Loan - A loan is a form of financial aid that is awarded to a student based on financial need and ability to repay. Students are expected to pay back aid given in the form of a loan, along with any interest that may accrue during the payback period. Loans are generally not available to non-U.S. citizens except where they have a co-signer who is a U.S. citizen or permanent resident who has a good credit rating.
Major - another term for an academic program of study which leads to a bachelor's degree. In some countries this is the term for "career" or "course of study."
Rolling admission - With rolling admissions, application files are reviewed shortly after all requirements have been received, and applicants are often notified of their acceptance or rejection within a few weeks of applying. A college with rolling admission typically accepts applications for as long as spaces are available for enrollment.
Scholarship - A scholarship is a form of financial aid that is awarded to a student based on certain measures of merit. Students are not expected to pay back aid given in the form of a scholarship; however, students may be required to maintain certain academic or extra-curricular standards in order to keep the scholarship.
Transcript - Official record of secondary school classes/courses and final grades for each course.
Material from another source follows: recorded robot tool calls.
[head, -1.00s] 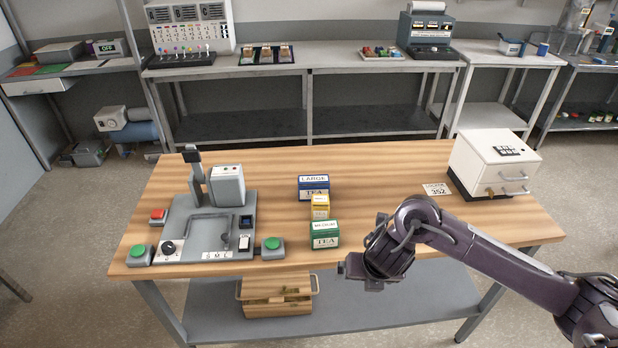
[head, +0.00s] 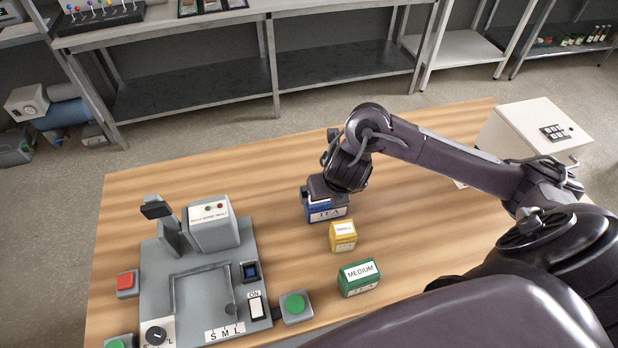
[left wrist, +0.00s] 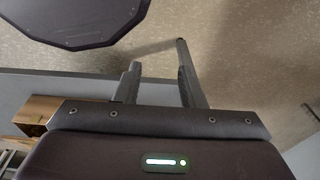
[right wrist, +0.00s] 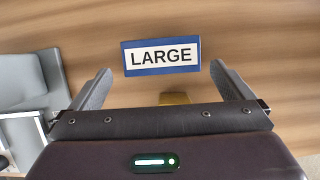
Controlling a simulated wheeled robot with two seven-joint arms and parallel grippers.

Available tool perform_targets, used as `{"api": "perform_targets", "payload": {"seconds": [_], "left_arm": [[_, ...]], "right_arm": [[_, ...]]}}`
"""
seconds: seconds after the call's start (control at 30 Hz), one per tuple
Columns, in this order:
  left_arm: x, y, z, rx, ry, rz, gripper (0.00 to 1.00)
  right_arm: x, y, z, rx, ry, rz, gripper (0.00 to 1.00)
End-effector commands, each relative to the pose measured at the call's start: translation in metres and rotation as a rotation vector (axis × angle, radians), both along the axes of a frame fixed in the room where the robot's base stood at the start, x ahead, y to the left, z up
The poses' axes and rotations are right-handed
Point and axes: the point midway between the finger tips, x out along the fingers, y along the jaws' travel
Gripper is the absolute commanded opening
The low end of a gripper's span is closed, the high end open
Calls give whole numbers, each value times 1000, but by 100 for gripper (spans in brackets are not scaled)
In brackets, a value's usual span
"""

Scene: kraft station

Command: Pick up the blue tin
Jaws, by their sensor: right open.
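The blue tin (head: 326,213), marked TEA on its front, stands on the wooden table. Its top with the LARGE label shows in the right wrist view (right wrist: 161,56). My right gripper (right wrist: 160,69) is open, with the tin's top showing between and just beyond its two fingertips. In the head view the right gripper (head: 318,190) is over the tin and hides most of its top. I cannot tell whether the fingers touch it. My left gripper (left wrist: 158,54) is open and empty, over the floor beside the table in its wrist view.
A yellow tin (head: 343,236) stands just in front of the blue one, and a green MEDIUM tin (head: 359,277) is nearer. A grey machine (head: 204,275) with buttons occupies the table's left. A white box (head: 530,135) stands at the back right. Bare tabletop lies behind the tins.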

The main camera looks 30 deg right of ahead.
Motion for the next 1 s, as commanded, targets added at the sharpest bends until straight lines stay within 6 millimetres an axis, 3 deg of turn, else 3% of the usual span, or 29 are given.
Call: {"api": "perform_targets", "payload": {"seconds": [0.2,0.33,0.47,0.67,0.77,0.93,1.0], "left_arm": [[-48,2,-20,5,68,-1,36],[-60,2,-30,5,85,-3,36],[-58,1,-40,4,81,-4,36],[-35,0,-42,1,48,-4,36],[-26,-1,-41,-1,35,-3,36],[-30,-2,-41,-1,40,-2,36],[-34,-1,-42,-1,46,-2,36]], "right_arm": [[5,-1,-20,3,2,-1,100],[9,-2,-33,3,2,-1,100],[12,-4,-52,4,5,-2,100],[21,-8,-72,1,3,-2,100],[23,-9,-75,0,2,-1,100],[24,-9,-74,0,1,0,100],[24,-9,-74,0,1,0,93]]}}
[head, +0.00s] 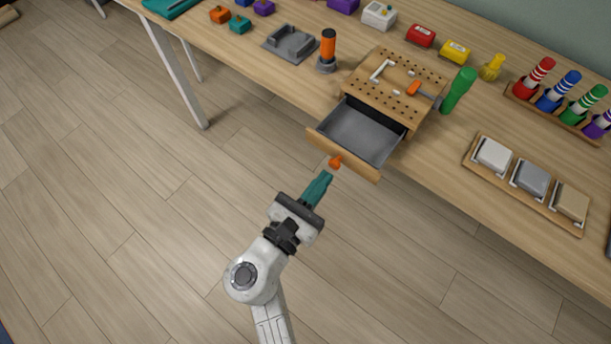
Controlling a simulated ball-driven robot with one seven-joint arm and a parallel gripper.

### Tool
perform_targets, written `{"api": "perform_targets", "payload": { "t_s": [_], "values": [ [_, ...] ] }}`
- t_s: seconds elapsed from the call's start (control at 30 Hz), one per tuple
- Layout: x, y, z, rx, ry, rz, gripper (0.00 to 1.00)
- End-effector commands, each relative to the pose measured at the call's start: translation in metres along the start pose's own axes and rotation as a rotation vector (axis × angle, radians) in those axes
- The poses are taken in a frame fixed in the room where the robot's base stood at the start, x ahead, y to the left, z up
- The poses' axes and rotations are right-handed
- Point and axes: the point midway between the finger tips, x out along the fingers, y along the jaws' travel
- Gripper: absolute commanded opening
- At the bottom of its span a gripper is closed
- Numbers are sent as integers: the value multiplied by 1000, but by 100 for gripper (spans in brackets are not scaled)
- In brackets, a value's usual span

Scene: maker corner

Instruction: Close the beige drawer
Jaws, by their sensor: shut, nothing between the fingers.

This document typically reflects the last four to six years of high school/secondary school (depending on the country).
Transfer student - A transfer student is any applicant who has attended college/university and completed 12 or more credits post-high school graduation.
TOEFL - The Test of English as a Foreign Language (TOEFL) helps prove that you have sufficient English skills to allow you to participate and succeed in an academic classroom. More than 8,000 colleges, universities and agencies in more than 130 countries rely on TOEFL® test scores to help make admissions decisions. Paper and online versions of the exam are available at www.ets.org/toefl.